Definition
A person employed to do any act for another (the principal), or to represent the other in dealings with third persons — with the power to bind the principal by acts done in the course of the agency.
An agent under Section 182 ICA is one employed to act for another. The agency relationship involves three parties: principal, agent, and third parties. The agent's key attribute is the power to bind the principal — acts done by the agent within their authority bind the principal as if the principal had done them directly. Agency can be created by: (a) express appointment; (b) implied appointment (conduct or necessity); (c) ratification (Section 196 — principal adopts agent's unauthorised acts); (d) estoppel (principal's representation that another is their agent — apparent authority). Agents owe duties of: loyalty, confidentiality, care, disclosure, and to account for money received.
Statutory Definition
Section 182, Indian Contract Act, 1872: 'An agent is a person employed to do any act for another, or to represent another in dealings with third persons. The person for whom such act is done, or who is so represented, is called the principal.' Section 183: 'Any person who is of the age of majority according to the law to which he is subject, and who is of sound mind, may employ an agent.' Section 184: 'As between the principal and third persons any person may become an agent, but no person who is not of the age of majority and of sound mind can become an agent, so as to be responsible to his principal.'
Etymology & Origin
From Latin 'agens' (present participle of 'agere' — to do, to act). An 'agent' is literally one who 'acts' — one who does things on behalf of another. The Latin equivalent 'mandatarius' comes from 'mandatum' (a mandate, commission) — the agent acts under the principal's mandate.
Full Legal Analysis
Agent: Acting for Another, Binding the World
Agency is the legal device that allows one person to act through another — to sign contracts, receive payments, make representations, and generally conduct legal transactions as if they were the principal themselves. Without agency, every business transaction would require personal presence; commercial life would grind to a halt. Agency law determines when the principal is bound by the agent’s acts and when third parties can rely on the agent’s authority.
Types of Authority
(a) Actual authority (Section 186): Express or implied authority actually granted by the principal. Express: specified in the appointment; Implied: inferred from the nature of the position, trade usage, or conduct. (b) Apparent authority (ostensible authority): Authority that the principal's conduct leads third parties reasonably to believe exists — even if no actual authority was granted. A principal who holds someone out as their agent is bound by that agent's acts towards third parties who relied on the appearance. (c) Authority by ratification (Section 196): An act done by someone without actual authority may be ratified by the principal — the ratification relates back to the date of the act and binds the principal as if authority existed from the beginning.
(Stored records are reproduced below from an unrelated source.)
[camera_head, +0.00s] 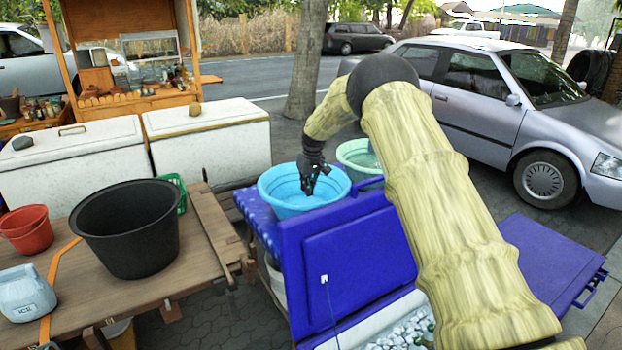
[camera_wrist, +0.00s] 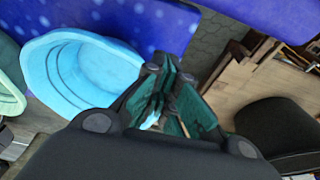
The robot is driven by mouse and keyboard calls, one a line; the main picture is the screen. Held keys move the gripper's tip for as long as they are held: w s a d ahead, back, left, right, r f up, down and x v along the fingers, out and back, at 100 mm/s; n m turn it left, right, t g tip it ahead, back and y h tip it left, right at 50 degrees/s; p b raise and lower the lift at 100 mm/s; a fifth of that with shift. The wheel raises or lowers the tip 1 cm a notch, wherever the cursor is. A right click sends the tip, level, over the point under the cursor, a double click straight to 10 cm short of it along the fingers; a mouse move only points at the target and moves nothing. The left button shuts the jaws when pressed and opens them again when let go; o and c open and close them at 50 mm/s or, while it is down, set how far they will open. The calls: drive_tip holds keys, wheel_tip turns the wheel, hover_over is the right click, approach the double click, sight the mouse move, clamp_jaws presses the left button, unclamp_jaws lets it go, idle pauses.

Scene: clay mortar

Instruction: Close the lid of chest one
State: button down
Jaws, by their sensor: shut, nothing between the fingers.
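A blue chest has a raised lid (camera_head: 335,260) standing steeply, its inner panel facing me in the head view. Below it the white opening shows ice or bottles (camera_head: 405,335), partly hidden by my arm. A second blue panel (camera_head: 555,260) with a handle lies nearly flat at the right. The frames do not show which chest is chest one. My gripper (camera_head: 315,178) is shut and empty, beyond the raised lid's top edge and over the light blue basin (camera_head: 285,190). In the wrist view my shut fingers (camera_wrist: 165,108) show beside the basin (camera_wrist: 85,70); contact with the lid is not visible.
A pale green basin (camera_head: 358,155) stands behind the blue one. A wooden table (camera_head: 205,235) with a black tub (camera_head: 130,235) is at left. White chests (camera_head: 210,140) stand behind it. A silver car (camera_head: 500,105) is parked behind at right.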

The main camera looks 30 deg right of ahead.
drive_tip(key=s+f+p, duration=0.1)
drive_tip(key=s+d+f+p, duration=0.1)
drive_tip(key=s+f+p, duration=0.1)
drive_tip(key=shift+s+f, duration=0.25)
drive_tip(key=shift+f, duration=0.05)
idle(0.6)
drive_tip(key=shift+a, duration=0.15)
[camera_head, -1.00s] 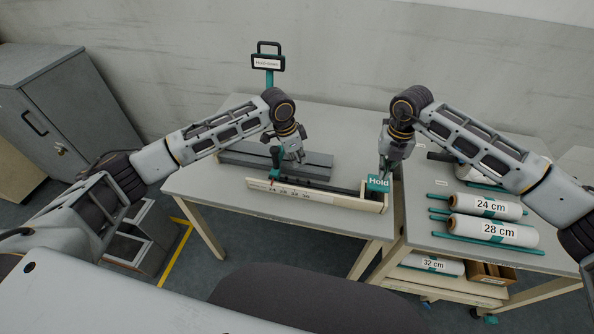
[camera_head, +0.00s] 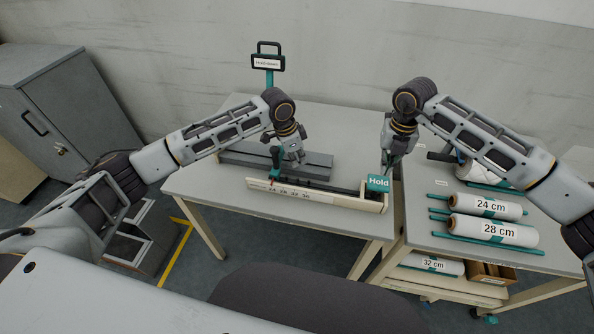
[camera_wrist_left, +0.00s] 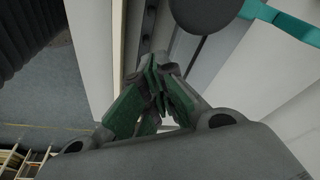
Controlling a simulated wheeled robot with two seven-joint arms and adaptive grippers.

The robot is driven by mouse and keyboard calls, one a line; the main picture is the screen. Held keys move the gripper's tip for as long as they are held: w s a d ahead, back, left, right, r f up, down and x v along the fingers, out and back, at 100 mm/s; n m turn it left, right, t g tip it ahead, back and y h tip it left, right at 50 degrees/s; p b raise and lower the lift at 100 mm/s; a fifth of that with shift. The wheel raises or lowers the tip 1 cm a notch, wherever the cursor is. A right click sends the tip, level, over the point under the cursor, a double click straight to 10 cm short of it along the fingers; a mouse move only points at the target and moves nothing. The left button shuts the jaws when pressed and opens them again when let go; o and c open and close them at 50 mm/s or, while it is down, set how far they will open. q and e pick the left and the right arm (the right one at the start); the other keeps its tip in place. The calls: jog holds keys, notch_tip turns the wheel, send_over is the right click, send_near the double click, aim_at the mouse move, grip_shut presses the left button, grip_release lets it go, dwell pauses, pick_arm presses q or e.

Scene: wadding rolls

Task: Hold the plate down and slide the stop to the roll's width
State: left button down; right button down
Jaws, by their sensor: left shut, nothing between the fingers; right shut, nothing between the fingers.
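The plate labelled "Hold" (camera_head: 378,184) is teal and sits at the right end of the long fixture. My right gripper (camera_head: 387,172) is shut and empty, just behind and above it; I cannot tell whether they touch. The teal stop (camera_head: 275,163) stands near the left end of the fixture, behind a pale scale strip (camera_head: 315,196) with printed numbers. My left gripper (camera_head: 295,160) is shut and empty, just right of the stop, over the grey rail. In the left wrist view its green-padded fingers (camera_wrist_left: 155,85) are together, with a teal bar (camera_wrist_left: 285,20) at upper right.
A roll marked 24 cm (camera_head: 485,206) and one marked 28 cm (camera_head: 495,231) lie on the right-hand cart, with another roll behind them. A 32 cm roll (camera_head: 433,264) lies on its lower shelf. A labelled sign (camera_head: 267,63) stands behind the fixture. The table's left front is clear.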

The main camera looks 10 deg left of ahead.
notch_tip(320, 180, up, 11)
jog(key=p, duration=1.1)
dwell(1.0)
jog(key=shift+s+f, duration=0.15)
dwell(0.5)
Principal’s Liability for Agent’s Torts
The principal is vicariously liable for the agent's torts committed in the course of the agency. Under Section 238 ICA, misrepresentations and frauds by the agent within the scope of their authority make the principal liable to third parties. But the principal is not liable for acts done outside the scope of the agency without ratification — the agent alone is liable for ultra vires acts.
Duties of the Agent
An agent owes the principal: (a) Section 211: duty to act within authority — not to exceed the mandate; (b) Section 212: duty to exercise skill and diligence; (c) Section 213: duty to render accounts; (d) Section 215: duty not to deal on own account without principal's knowledge; (e) Section 219: duty to pay over money received for principal.
“Agency is trust made legal. The principal trusts the agent with their power — power to bind, to commit, to represent. The law enforces this trust rigorously: the agent must act in the principal’s interest, within the principal’s authority, and account for every exercise of that power.”
This Term in Indian Statutes
Indian Contract Act, 1872, 1872
"An agent is a person employed to do any act for another, or to represent another in dealings with third persons. The person for whom such act is done, or who is so represented, is called the principal."